The DPIT residuals for regression models with semi-continuous outcomes are $$\hat{r}_i=\frac{\hat{F}(Y_i|\mathbf{X}_i)}{n}\sum_{j=1}^n1\left(\hat{p}_0(\mathbf{X}_j)\leq \hat{F}(Y_i|\mathbf{X}_i)\right), i=1,\ldots,n,$$ where $\hat{p}_0(\mathbf{X}_i)$ is the fitted probability of zero, and $\hat{F}(\cdot|\mathbf{X}_i)$ is the fitted cumulative distribution function for the $i$th observation. Furthermore, $$\hat{F}(y|\mathbf{x})=\hat{p}_0(\mathbf{x})+\left(1-\hat{p}_0(\mathbf{x})\right)\hat{G}(y|\mathbf{x})$$ where $\hat{G}$ is the fitted cumulative distribution for the positive data.

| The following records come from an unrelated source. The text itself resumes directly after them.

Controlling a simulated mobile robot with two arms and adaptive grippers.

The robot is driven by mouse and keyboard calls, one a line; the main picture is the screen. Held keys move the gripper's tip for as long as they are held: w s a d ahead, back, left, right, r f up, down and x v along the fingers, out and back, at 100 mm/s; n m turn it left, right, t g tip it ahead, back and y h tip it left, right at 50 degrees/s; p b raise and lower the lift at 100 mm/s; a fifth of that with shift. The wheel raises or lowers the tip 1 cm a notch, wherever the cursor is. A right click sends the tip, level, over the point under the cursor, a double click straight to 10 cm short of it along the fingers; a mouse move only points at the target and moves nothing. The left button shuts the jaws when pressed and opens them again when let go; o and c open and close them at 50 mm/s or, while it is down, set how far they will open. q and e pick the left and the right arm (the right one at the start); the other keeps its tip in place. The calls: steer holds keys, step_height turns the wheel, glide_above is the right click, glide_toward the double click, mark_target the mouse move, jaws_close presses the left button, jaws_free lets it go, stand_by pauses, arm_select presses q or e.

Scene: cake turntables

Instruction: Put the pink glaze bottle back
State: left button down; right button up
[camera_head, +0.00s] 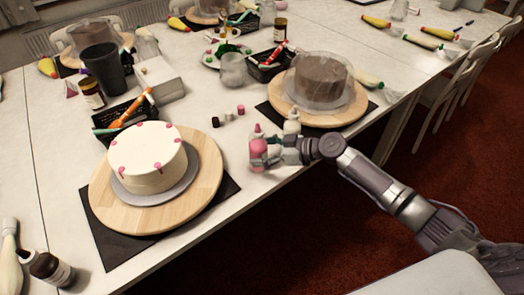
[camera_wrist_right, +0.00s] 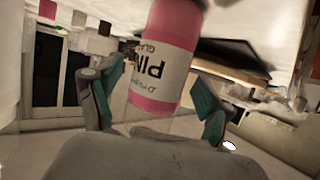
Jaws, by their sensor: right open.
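The pink glaze bottle (camera_head: 258,150) stands upright near the front edge of the table, right of the white cake. It has a pink cap and a pale label. My right gripper (camera_head: 268,158) is at the bottle, coming from the right with its fingers on either side of it. In the right wrist view the bottle (camera_wrist_right: 168,45) shows between the two teal-padded fingers (camera_wrist_right: 155,105), which are spread with gaps beside it. The bottle's top is cut off in that view. My left gripper is not in view.
A white bottle (camera_head: 292,124) stands just behind my right gripper. Small pink, white and black jars (camera_head: 229,115) stand behind the pink bottle. The white cake (camera_head: 150,157) sits on a wooden turntable (camera_head: 207,165). A covered brown cake (camera_head: 322,82) is at back right.

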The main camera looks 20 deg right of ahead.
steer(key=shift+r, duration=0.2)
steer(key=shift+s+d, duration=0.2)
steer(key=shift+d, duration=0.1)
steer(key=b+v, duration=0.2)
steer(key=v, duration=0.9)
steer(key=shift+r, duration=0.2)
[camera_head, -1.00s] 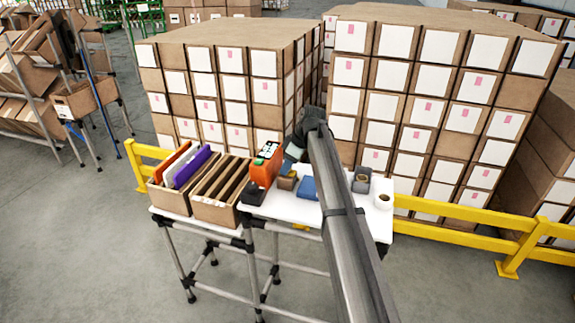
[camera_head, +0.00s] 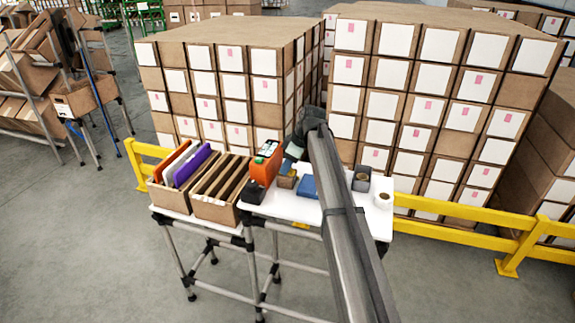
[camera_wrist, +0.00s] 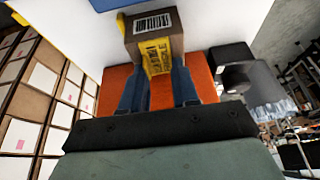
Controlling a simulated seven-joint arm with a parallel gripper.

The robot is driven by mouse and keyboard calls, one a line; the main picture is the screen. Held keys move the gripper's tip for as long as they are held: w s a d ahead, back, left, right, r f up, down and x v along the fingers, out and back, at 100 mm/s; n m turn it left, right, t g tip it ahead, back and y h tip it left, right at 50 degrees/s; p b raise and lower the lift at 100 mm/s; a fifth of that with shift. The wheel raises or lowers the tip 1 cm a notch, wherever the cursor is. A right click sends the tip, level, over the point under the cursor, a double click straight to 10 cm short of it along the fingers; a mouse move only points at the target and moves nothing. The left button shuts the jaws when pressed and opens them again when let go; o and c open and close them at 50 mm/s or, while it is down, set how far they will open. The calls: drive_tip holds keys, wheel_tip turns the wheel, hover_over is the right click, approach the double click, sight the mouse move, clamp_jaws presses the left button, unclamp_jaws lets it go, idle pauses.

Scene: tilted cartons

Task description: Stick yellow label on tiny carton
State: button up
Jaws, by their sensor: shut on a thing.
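The tiny carton (camera_head: 287,181) is a small brown box at the table's back, beside the orange device. In the wrist view the carton (camera_wrist: 137,27) shows a white barcode patch on one face. The yellow label (camera_wrist: 158,57), with dark print, lies against the adjoining face. Whether the label is fully stuck cannot be told. In the head view my arm hides most of the gripper.
The orange device (camera_head: 265,166) stands close to the carton. A box with folders (camera_head: 170,199) stands left. Stacked cartons (camera_head: 425,90) rise behind.

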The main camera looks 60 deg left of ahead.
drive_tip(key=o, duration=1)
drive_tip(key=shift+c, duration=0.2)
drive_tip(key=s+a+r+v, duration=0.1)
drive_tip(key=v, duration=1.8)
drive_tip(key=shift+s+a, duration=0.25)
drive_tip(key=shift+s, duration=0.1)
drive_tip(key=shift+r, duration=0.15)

In two-part models, the probability of zero can be modeled using a logistic regression, model0, while the positive observations can be modeled using a gamma regression, model1. Users can choose to use different models and supply the resulting probability transforms. part0 should be the sequence of fitted probabilities of zeros $\hat{p}_0(\mathbf{X}_i) ,~i=1,\ldots,n$. part1 should be the probability integral transform of the positive part $\hat{G}(Y_i|\mathbf{X}_i)$. Note that the length of part1 is the number of positive values in y and can be shorter than part0.

Examples

library(MASS)
n <- 500
beta10 <- 1
beta11 <- -2
beta12 <- -1
beta13 <- -1
beta14 <- -1
beta15 <- -2
x11 <- rnorm(n)
x12 <- rbinom(n, size = 1, prob = 0.4)

p1 <- 1 / (1 + exp(-(beta10 + x11 * beta11 + x12 * beta12)))
lambda1 <- exp(beta13 + beta14 * x11 + beta15 * x12)
y2 <- rgamma(n, scale = lambda1 / 2, shape = 2)
y <- rep(0, n)
u <- runif(n, 0, 1)
ind1 <- which(u >= p1)
y[ind1] <- y2[ind1]

# models as input
mgamma <- glm(y[ind1] ~ x11[ind1] + x12[ind1], family = Gamma(link = "log"))
m10 <- glm(y == 0 ~ x12 + x11, family = binomial(link = "logit"))
resid.model <- resid_2pm(model0 = m10, model1 = mgamma, y = y)


# PIT as input
cdfgamma <- pgamma(y[ind1],
  scale = mgamma$fitted.values * gamma.dispersion(mgamma),
  shape = 1 / gamma.dispersion(mgamma)
)
p1f <- m10$fitted.values
resid.pit <- resid_2pm(y = y, part0 = p1f, part1 = cdfgamma)